* Begin *
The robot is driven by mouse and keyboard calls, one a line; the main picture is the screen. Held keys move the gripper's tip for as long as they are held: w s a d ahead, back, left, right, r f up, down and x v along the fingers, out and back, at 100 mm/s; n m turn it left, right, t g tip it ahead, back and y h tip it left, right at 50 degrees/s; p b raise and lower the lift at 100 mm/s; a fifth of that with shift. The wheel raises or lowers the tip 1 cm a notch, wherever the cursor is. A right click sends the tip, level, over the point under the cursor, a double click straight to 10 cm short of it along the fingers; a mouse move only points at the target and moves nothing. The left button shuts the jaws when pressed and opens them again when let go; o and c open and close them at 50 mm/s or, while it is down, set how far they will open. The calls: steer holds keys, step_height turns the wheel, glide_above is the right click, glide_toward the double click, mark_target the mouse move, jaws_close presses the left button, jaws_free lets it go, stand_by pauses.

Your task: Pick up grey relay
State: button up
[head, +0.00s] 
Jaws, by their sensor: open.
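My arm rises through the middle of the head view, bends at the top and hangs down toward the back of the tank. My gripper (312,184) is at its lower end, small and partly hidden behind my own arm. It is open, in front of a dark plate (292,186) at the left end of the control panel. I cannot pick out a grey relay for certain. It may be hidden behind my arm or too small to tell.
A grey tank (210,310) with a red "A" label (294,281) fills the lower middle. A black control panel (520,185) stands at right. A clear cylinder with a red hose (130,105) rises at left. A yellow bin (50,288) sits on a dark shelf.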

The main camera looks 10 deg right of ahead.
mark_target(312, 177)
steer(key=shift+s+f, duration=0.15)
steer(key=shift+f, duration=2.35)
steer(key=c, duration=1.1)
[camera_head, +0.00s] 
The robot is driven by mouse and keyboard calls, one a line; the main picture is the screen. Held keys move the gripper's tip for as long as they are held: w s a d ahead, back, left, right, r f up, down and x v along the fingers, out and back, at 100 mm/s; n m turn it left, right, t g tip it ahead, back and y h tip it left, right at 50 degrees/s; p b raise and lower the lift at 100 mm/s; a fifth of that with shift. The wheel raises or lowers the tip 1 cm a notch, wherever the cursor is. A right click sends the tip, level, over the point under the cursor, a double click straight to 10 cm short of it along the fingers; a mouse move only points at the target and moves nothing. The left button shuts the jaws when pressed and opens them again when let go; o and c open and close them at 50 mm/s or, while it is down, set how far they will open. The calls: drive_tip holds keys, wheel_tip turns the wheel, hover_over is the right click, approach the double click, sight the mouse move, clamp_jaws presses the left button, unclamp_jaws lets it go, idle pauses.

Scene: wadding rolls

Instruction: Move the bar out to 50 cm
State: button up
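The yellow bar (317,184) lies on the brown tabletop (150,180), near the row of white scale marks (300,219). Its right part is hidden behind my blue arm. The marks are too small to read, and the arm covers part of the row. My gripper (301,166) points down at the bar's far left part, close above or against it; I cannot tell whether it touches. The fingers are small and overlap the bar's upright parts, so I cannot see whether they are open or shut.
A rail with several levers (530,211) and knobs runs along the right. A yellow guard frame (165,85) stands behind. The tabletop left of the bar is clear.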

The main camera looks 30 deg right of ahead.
* End *
▶ Requirements: Quote the whole listing above, leaving nothing out.

▶ Exercise solution:
The robot is driven by mouse and keyboard calls, one a line; the main picture is the screen. Held keys move the gripper's tip for as long as they are held: w s a d ahead, back, left, right, r f up, down and x v along the fingers, out and back, at 100 mm/s; n m turn it left, right, t g tip it ahead, back and y h tip it left, right at 50 degrees/s; p b raise and lower the lift at 100 mm/s; a fifth of that with shift. The wheel raises or lowers the tip 1 cm a notch, wherever the cursor is. A right click sends the tip, level, over the point under the cursor, a double click straight to 10 cm short of it along the fingers; a mouse move only points at the target and moves nothing. The left button shuts the jaws when pressed and opens them again when let go; o and c open and close them at 50 mm/s or, while it is down, set how far they will open. The calls: steer holds keys, step_height turns the wheel, glide_above is the right click, glide_toward the double click, mark_target the mouse move, jaws_close presses the left button, jaws_free lets it go, stand_by pauses.

Your task: Pick up grey relay
State: button up
[head, +0.00s] 
Jaws, by their sensor: open.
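My arm rises through the middle of the head view, bends at the top and hangs down toward the back of the tank. My gripper (312,184) is at its lower end, small and partly hidden behind my own arm. It is open, in front of a dark plate (292,186) at the left end of the control panel. I cannot pick out a grey relay for certain. It may be hidden behind my arm or too small to tell.
A grey tank (210,310) with a red "A" label (294,281) fills the lower middle. A black control panel (520,185) stands at right. A clear cylinder with a red hose (130,105) rises at left. A yellow bin (50,288) sits on a dark shelf.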

The main camera looks 10 deg right of ahead.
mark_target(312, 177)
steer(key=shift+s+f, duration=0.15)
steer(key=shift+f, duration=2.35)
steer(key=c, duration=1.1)
[camera_head, +0.00s] 
The robot is driven by mouse and keyboard calls, one a line; the main picture is the screen. Held keys move the gripper's tip for as long as they are held: w s a d ahead, back, left, right, r f up, down and x v along the fingers, out and back, at 100 mm/s; n m turn it left, right, t g tip it ahead, back and y h tip it left, right at 50 degrees/s; p b raise and lower the lift at 100 mm/s; a fifth of that with shift. The wheel raises or lowers the tip 1 cm a notch, wherever the cursor is. A right click sends the tip, level, over the point under the cursor, a double click straight to 10 cm short of it along the fingers; a mouse move only points at the target and moves nothing. The left button shuts the jaws when pressed and opens them again when let go; o and c open and close them at 50 mm/s or, while it is down, set how far they will open. The calls: drive_tip holds keys, wheel_tip turns the wheel, hover_over is the right click, approach the double click, sight the mouse move, clamp_jaws presses the left button, unclamp_jaws lets it go, idle pauses.

Scene: wadding rolls

Instruction: Move the bar out to 50 cm
State: button up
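The yellow bar (317,184) lies on the brown tabletop (150,180), near the row of white scale marks (300,219). Its right part is hidden behind my blue arm. The marks are too small to read, and the arm covers part of the row. My gripper (301,166) points down at the bar's far left part, close above or against it; I cannot tell whether it touches. The fingers are small and overlap the bar's upright parts, so I cannot see whether they are open or shut.
A rail with several levers (530,211) and knobs runs along the right. A yellow guard frame (165,85) stands behind. The tabletop left of the bar is clear.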

The main camera looks 30 deg right of ahead.

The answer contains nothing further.